Supreme Court has recognised privacy as a basic fundamental right but it did not hold that the right to privacy is absolute. This writer decodes the judgment and its implications.
The Supreme Court on Thursday held "privacy with its attendant values assures dignity to the individual and it is only when life can be enjoyed with dignity can liberty be of true substance."
There could not have been a clearer endorsement of the value accorded to privacy by the judiciary.
The Supreme Court has done more for Indians in its judgment on privacy which was released yesterday than many had the temerity to hope for. The nine judges who heard the case have developed a comprehensive jurisprudence of privacy for India through six largely-concurring judgments appended to each other (with one of them having been signed by four of the judges). They have effectively harmonised the law which had earlier been developed on a case-by-case basis by providing a doctrinal basis for it, and, critically, they have held, without a shadow of doubt, that privacy is a fundamental right.
For decades now, privacy has been closely associated with the right to life in Article 21 of the Constitution of India, and to the freedoms set out in Article 19 such as the freedom of speech. The Supreme Court has now, however, gone further. Justice ( J) Chandrachud writing for himself and Khehar, Agrawal, and Abdul Nazeer, J stated that it ‘straddles across the spectrum of fundamental rights’ while Sapre, J said that privacy is ‘essentially a natural right’ which, to go back to Chandrachud, J, means that it exists ‘equally in the individual irrespective of class or strata, gender or orientation’.
The implications of this view are extraordinary. The Supreme Court has itself called into question an earlier judgment which had upheld the constitutionality of Section 377 of the Indian Penal Code which criminalises homosexual acts. Further, it could potentially affect the judicial view of the popular, possibly-cultural understanding of communal concerns superseding those of the individual. It clarifies that privacy is not a concern of the elite alone, and it highlights the importance of privacy for those who do not conform to the mainstream or belong to the majority.

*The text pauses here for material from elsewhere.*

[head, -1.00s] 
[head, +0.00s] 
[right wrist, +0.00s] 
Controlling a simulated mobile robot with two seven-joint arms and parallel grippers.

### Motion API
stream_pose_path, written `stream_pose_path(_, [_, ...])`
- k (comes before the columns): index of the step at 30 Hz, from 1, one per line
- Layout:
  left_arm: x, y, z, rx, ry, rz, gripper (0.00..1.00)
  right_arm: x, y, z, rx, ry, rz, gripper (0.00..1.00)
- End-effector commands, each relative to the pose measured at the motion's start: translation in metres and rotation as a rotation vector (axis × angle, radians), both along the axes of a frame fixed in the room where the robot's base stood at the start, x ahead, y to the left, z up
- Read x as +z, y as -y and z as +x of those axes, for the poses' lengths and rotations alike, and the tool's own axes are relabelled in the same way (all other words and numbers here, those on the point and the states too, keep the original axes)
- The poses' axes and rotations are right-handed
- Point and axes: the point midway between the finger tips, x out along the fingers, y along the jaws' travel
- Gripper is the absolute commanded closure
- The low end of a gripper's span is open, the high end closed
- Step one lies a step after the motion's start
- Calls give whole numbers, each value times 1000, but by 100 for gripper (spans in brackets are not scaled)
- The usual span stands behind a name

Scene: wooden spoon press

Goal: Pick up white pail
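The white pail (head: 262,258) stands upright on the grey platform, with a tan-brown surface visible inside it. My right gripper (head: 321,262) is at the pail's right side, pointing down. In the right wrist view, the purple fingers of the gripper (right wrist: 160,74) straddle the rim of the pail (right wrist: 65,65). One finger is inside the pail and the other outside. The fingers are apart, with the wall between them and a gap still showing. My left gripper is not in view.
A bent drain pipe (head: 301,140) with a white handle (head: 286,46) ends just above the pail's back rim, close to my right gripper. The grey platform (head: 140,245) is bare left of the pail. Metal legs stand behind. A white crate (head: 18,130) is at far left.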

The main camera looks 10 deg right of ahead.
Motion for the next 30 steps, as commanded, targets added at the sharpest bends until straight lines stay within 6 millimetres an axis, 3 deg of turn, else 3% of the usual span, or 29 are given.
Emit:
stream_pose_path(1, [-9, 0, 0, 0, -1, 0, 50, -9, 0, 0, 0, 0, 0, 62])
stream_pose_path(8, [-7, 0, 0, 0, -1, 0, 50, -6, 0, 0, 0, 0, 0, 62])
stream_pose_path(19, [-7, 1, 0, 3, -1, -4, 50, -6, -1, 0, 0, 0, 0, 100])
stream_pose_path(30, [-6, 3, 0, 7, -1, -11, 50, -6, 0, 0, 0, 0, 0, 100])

Justice Bobde has called privacy a ‘travelling right’ saying that it is ‘the necessary condition precedent to the enjoyment of any of the guarantees in Part III’. These ‘Part III guarantees’ are, of course, the fundamental rights in the Constitution. And, courtesy this judgment, it is now clear that the Indian Constitution is not set in stone. There were dismaying arguments made about ‘Originalism’ during the hearing of the case which, had they been accepted, would have effectively have kept the Constitution from being treated as a living document capable of evolving ‘to meet the aspirations and challenges of the present and the future’ to borrow Chandrachud, J’s words. The doctrine of originalism was, however, thankfully rejected. Nariman, J, succinctly held that it has no place while, presumably drawing on the spirit of the sentiment against it, Kaul, J said rather poetically, “The Constitution and its all-encompassing spirit forever grows, but never ages.”
That said, the Supreme Court did not hold that the right to privacy is absolute. It cannot, for example, be used by individuals to exempt themselves from zoning regulations. The state is within its rights to fetter privacy in some circumstances but the onus would be on it to justify itself. As Chelameswar, J put it, the discussion he entered into ‘sets the ground rules within which a limitation for the right of privacy is to be found’ although certain specifics ‘must depend upon the context of concrete cases’.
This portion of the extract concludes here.